2009-03-12
A "depressão" de Medina Carreira
Nos anos 80, mal Sarsfield Cabral aparecia no écran da televisão, leia-se RTP, já a minha mãe dizia em voz alta para toda a família:
" Lá vão os preços aumentar outra vez...".
Esta analogia entre Sarsfield Cabral e a inflação ficou-me na memória.
Isto vem a propósito de uma outra história bem mais recente.
Andei uns dias fora da ilha mas logo que aterrei e me estendi no sofá com o telecomando na mão, fazendo zapping à crise, assustei-me. Não há nada a fazer por este Portugal. Ninguém presta. Nada do que se faz tem um pingo de mérito.
Comecei a ficar angustiada. A depressão do professor Medina Carreira, ex-Ministro das Finanças, com currículo na área das finanças públicas, fiscalidade e direito societário, estava a contagiar-me.
Mário Crespo bem tentava um sinal de esperança, qualquer coisa que valesse a pena, que justificasse viver neste país...mas não. Nada. Não sei como é que o Professor Medina Carreira aguenta. Admiro-o.
Mas por muito que puxe pelo Teco e o Neco - dois neurónios formatados para estas discussões - não consigo lembrar-me do que fez Medina Carreira enquanto ministro das finanças. Peço desculpa pela ignorância mas.....(grande pausa) será que foi no tempo em que a minha mãe dizia "lá vão os preços subir outra vez?".
Não sei. Nem quero saber.
Mas dormi muito mal nessa noite. Tive pesadelos com os olhos cerrados do Professor. Com a folha A4 de dados estatísticos a vermelho que arrastam a nossa economia para parâmetros de 1900, tempo reais, vésperas da I República.
Cada vez mais agoniada vi a história repetir-se. O fim dos partidos, a ordem estabelecida por um iluminado a suspender a democracia para meter as contas na ordem... A minha cabeça começou a andar à roda da nora. Burra. E sempre que voltava à direita e à esquerda só via Medina Carreira.
Foi assim que entrei num filme de terror. E os olhos do professor quase cerrados, lábios finos e vincados, presságio de desgraça colectiva, gritava-me no sonho "suas bestas", "corruptos", "este país acabou", "o mundo acabou", "não há solução para nada". Vi-me esfarrapada no juízo final com medo de dizer que era portuguesa. Mesmo assim, aflita, ainda tive tempo de fazer uma última pergunta antes do adeus.

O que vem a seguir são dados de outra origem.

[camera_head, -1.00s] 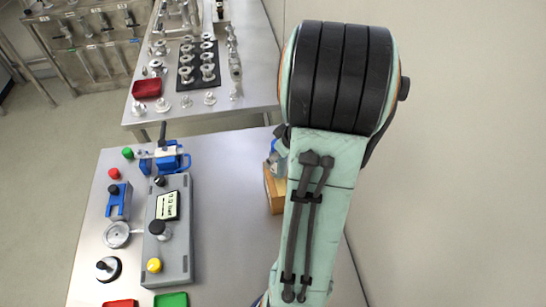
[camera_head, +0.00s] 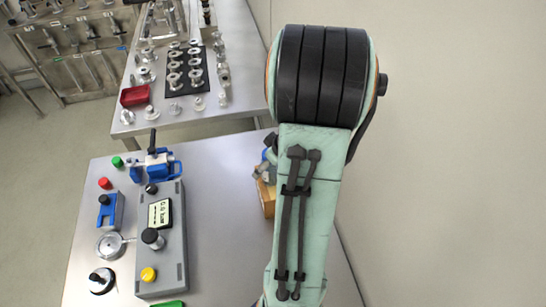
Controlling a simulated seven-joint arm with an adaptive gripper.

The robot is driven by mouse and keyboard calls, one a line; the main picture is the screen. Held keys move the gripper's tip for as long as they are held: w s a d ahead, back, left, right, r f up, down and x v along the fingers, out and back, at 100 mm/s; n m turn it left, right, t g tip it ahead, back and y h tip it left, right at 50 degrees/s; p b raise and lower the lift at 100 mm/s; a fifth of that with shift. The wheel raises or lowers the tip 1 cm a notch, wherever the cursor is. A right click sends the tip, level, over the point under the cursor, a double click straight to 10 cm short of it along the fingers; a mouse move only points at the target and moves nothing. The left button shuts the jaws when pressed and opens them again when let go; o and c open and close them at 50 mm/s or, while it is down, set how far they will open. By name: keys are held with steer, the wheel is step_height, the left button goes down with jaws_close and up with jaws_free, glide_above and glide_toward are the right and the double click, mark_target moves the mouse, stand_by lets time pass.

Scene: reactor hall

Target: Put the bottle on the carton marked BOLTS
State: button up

"Será que o Professor poderia explicar como é que as grandes fortunas fogem ao fisco? Não é que eu seja dessa estirpe mas tenho uma curiosidade mórbida de mulher. Que conselho me daria se eu fosse muito, muito, rica?», questionei.
É neste preciso momento que deixo de ouvir a voz do professor. Uma nuvem pairou sobre a sua cabeça, crescendo e envolvendo-o num manto celestial.
Só que nos sonhos tudo é possível. De repente, saltei de um espaço para outro. Era actriz no filme "Um dia de cada vez" de Mike Leign.
Vi-me na pele de Poppy, a professora primária de espírito livre, divertida e anárquica, concentrada e responsável, com sentido de humor. Mas logo acordei desesperada quando, tal como a protagonista, inicio as aulas de condução.
Não é que o professor Medina Carreira era o mal disposto do meu instrutor?
Que pena na Madeira não haver aulas de flamenco.